Tomlins’ is the Founding Director of Community Interest Company Pangaea Sculptors' Centre and since graduating from the Royal College of Art in 2012 has evolved a hybrid practice, running a creative matrix that includes making her own art alongside curating exhibitions, discursive or educational residencies and programmes, and overseeing fabrication for other artists. This sees her toggling between large scale collaboration and working solo, at the same time as solo parenting a young child. The blending of different strands of activity and understanding them all as essential parts of an artistic practice is a reality that will be familiar to most artists working today.
Tomlins’ Invites exhibition featured three main elements, a tiled sculpture that included a film of a butcher cutting meat and a neon strip light, a highly polished bronze of the skinned back legs of a lamb, and a large concrete and slate sculpture produced from a Stonemason’s workbench reworked by the artist.
A central aspect and theme of Tomlins’ Invites exhibition was contemporary culture's relationship with food and its visual form and representation. Appropriating the highly processed convenience aesthetic of fast food restaurants, kitchens and supermarkets, much of Tomlins' early work related to a consideration of the delineation of artistry from skill.
During her Invites Focus we will be showing Meat and Me, 2012, the centre piece of her Invites show and highlighting some of the work Tomlins has been developing recently.
As lockdown loomed she was on her way to India as part of a Coventry City of Culture / British Council research trip to work with the Kumartuli of North Kolkata. Kumartuli (Kumar = potters Tuli = locality) is an area of the city settled by clay artisans over 300 years ago. Today, around 150 families live there, earning a living by sculpting idols for the various Hindu festivals. Using the traditional method, clay is built up over straw armatures. The clay is baked in the sun but never fired and in so doing, the clay can be borrowed from the earth for the time it is needed before being submerged in the river and returned. It is the cyclical process of the material transformation and its potential as a sustainable approach to sculpture production that Tomlins’ was interested in understanding more. You can read more about her time in Kolkata on her recently completed BLOG. Lucy has also shared with us her travel playlist.
Tomlins’ recent work has also been considering the sustainably of our built environment and the political, social and environmental impact of urbanisation. In the ongoing development of her work-in-progress ‘Camp’ she has posed the questions: “Should buildings be made out materials designed to outlive their useful life? Should we return to traditional structures and techniques that are low cost but labour intensive with minimal environmental impact? How can we look to nature to lead innovation in the built environment?” This project also considers the connections between civic pride and protest as well as migration and the concept of home when one is homeless or stateless.

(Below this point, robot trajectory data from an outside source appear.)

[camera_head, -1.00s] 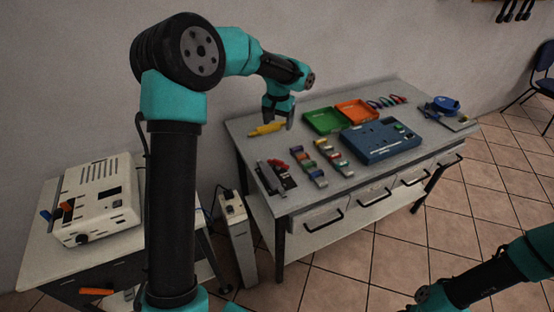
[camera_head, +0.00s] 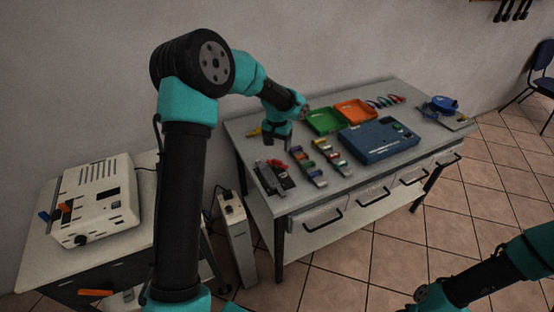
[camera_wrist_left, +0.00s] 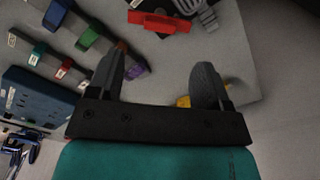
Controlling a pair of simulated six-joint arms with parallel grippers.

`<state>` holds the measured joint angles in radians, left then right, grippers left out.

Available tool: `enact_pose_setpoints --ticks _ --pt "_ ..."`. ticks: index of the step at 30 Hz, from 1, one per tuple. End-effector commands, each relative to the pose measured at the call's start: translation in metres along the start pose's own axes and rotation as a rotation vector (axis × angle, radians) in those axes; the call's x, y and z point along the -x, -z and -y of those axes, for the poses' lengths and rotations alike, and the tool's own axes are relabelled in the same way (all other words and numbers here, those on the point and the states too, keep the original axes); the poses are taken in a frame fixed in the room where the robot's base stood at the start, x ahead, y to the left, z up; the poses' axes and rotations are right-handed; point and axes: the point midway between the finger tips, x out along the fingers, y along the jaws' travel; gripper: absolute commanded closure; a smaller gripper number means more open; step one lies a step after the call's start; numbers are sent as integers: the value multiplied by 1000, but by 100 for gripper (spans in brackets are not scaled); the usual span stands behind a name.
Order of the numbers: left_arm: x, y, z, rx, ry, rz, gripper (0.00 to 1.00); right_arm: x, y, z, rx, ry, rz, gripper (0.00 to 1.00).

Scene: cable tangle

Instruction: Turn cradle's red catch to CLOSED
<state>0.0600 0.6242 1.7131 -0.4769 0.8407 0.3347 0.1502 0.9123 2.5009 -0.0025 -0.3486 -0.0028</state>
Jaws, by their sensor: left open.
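The red catch (camera_head: 277,163) sits on the dark cradle (camera_head: 284,181) near the left front of the workbench. In the left wrist view the red catch (camera_wrist_left: 160,22) is a red bar at the top, beside a grey ribbed part (camera_wrist_left: 198,10). I cannot read any mark of its position. My left gripper (camera_head: 276,148) is open and empty above the bench, just behind the cradle in the head view. In the left wrist view the open fingers (camera_wrist_left: 160,70) stand apart from the catch. My right arm shows at the lower right, but its gripper is not visible.
Two strips of coloured blocks (camera_head: 310,168) lie right of the cradle, with a blue box (camera_head: 380,141) beyond. Green (camera_head: 323,121) and orange (camera_head: 355,111) trays stand behind. A yellow tool (camera_head: 254,132) is partly hidden by my left gripper.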

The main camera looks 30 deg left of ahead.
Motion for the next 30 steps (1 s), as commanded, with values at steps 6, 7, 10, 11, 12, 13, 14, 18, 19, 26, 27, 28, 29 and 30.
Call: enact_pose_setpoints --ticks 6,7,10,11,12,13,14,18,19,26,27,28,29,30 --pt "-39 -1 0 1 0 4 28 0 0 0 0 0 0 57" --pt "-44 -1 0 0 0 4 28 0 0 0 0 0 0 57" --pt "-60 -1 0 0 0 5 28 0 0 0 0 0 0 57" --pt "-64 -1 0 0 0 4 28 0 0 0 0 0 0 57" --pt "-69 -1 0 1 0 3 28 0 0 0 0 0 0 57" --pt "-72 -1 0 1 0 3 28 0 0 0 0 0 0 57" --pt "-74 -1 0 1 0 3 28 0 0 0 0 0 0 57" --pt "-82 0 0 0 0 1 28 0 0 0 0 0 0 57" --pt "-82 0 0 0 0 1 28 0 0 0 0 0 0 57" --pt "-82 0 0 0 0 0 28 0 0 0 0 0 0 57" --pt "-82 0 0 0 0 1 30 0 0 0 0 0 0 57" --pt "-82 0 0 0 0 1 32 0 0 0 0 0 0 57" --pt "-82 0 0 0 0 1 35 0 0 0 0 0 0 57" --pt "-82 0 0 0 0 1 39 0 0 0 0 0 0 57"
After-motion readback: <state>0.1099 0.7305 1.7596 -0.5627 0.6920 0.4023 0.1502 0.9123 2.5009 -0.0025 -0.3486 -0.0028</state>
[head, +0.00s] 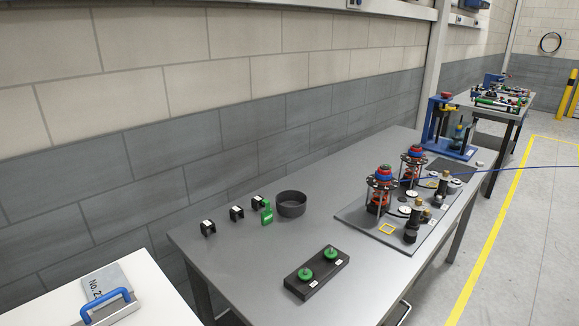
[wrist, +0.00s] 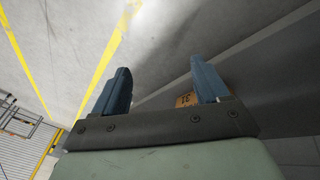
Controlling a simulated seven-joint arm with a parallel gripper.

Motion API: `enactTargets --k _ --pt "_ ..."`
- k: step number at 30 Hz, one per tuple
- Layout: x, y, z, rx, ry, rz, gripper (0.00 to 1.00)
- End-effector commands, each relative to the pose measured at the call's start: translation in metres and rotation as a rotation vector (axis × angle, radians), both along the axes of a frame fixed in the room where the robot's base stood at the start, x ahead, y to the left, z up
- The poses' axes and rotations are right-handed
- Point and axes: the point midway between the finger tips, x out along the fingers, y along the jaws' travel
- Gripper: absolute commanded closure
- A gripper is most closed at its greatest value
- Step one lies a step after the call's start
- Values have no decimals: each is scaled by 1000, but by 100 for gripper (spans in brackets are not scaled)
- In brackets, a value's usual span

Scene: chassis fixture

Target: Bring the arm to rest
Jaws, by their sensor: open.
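My gripper (wrist: 160,88) shows in the wrist view with its two blue fingers spread apart and nothing between them. Below and behind the fingers I see the grey floor with yellow lines, so the gripper is away from the table top. The head view does not show my gripper or arm. In the head view the chassis fixture is a grey plate (head: 353,214) on the table, bearing two round assemblies (head: 380,190) with red and blue tops and several small dark and brass parts.
The grey table (head: 240,262) also carries a black block (head: 318,283) with two green knobs, a dark round bowl (head: 291,204), several small black holders (head: 208,228), a green piece (head: 267,213) and a blue press (head: 449,130). A white surface with a blue handle (head: 106,304) is at lower left.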

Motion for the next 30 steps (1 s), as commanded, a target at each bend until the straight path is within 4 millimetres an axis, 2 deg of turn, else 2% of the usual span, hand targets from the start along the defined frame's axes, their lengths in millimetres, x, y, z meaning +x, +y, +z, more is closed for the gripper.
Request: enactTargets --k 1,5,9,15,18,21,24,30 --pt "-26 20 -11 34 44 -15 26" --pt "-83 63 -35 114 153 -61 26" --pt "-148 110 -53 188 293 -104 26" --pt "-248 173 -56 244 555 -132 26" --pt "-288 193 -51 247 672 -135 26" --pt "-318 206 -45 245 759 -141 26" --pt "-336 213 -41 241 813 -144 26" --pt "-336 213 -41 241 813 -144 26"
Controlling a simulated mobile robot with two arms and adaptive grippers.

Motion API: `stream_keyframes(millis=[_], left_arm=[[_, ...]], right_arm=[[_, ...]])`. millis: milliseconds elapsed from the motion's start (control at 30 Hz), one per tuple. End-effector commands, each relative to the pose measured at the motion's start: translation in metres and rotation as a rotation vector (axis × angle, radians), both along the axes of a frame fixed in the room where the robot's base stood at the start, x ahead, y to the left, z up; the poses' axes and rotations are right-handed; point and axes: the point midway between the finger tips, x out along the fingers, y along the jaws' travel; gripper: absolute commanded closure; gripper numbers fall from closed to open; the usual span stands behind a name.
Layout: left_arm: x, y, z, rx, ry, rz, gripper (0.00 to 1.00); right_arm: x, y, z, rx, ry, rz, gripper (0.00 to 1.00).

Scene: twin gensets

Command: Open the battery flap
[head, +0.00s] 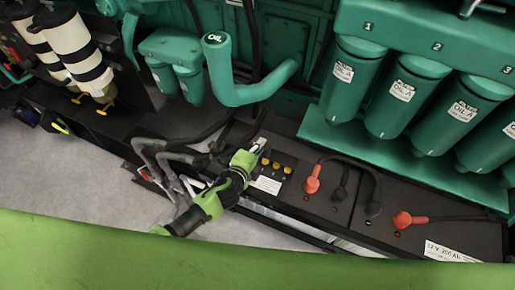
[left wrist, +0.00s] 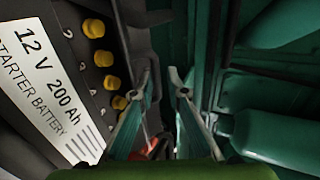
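A black starter battery (head: 289,189) with a white label and yellow caps (head: 264,162) lies in the row below the green engine. It also shows in the left wrist view, where its label (left wrist: 46,80) reads 12 V 200 Ah. I cannot make out a separate flap for certain. My left gripper (head: 260,143) is at the far left end of this battery, close beside the caps. In the left wrist view its two fingers (left wrist: 162,72) stand apart with nothing visibly held between them. Whether a fingertip touches the battery I cannot tell. My right gripper is not in view.
Red terminal covers (head: 312,180) and black cables stand on the batteries to the right. Green filters (head: 350,80) hang above them. A green oil pipe (head: 245,88) curves above my left gripper. Grey hoses (head: 160,150) lie to its left. Grey floor (head: 85,180) is clear at left.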

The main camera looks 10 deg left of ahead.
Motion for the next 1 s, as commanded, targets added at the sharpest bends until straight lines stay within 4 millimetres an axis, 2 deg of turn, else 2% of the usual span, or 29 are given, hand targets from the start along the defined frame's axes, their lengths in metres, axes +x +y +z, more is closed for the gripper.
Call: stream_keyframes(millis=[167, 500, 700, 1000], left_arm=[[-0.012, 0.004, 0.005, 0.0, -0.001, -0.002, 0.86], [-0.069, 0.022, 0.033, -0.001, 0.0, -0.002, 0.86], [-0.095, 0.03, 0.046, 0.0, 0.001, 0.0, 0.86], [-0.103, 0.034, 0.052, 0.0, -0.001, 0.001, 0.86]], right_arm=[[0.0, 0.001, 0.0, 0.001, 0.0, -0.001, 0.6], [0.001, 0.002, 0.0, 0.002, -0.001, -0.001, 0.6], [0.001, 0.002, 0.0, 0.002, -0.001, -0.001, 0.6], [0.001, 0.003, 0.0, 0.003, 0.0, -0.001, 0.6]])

Often the sculptural forms that we see most often, be they monuments, shelters or trees are not the things that we spend time interrogating. Tomlins was both artist and co-ordinator of an exhibition and residency in Vall d’Alba, Spain in Summer 2019. Her contributions to the exhibition were Rag and Bone (2019), a vast silicone rubber skin, cast from an ancient olive tree in the town’s square, and Cornucopia, 2019, the stiff semi translucent exoskeleton that was used to create the silicone cast. The combination of the two forms and the traits of the materials they were created in transformed the process of the making into the art work itself. Tomlins draws attention not so much to the form of the tree, though this is utterly transfixing, but to the act and labour necessary in the process of mimesis. These ancient trees are both the industrial and economic underpinning of the area. You can download information on the PARC Residency and Exhibition featuring Katrin Hanusch, Àngels Miralda, Georgina Sleap & Lucy Tomlins from the right hand side of this page. Lucy has shared a number of stunning images of the making of her works from this show in the image gallery below.
I draw from the everyday, in part to encourage a re-looking or closer looking at the things we might take for granted. Lucy Tomlins, Invites interview with Ellen Mara De Wachter, 10 May 2013
Lucy Tomlins b. Chertsey, UK. Lives and works in Warwickshire.
Tomlins holds an MA in Sculpture from the Royal College of Art, London, and a BA in Fine Art from the University of East London. Solo exhibitions and commissions include those at Art Collection, University of Warwick (2019), Sculpture at Bermondsey Square, Vitrine (2017), Bosse & Baum, London (2015) and Worcester Cathedral, Worcester (2013). Selected group shows include those at Museo etnológico, Castellón, Spain (2019); Mimosa House, London (2019); Chatsworth House, Derbyshire (2018); Galería de Arte Mexicano (GAM), Mexico City (2018); Zabludowicz Collection, London (2016); BayArt, Cardiff (2013) and the Royal British Society of Sculptors, London (2013). Tomlins is Director of Pangaea Sculptors’ Centre, UK.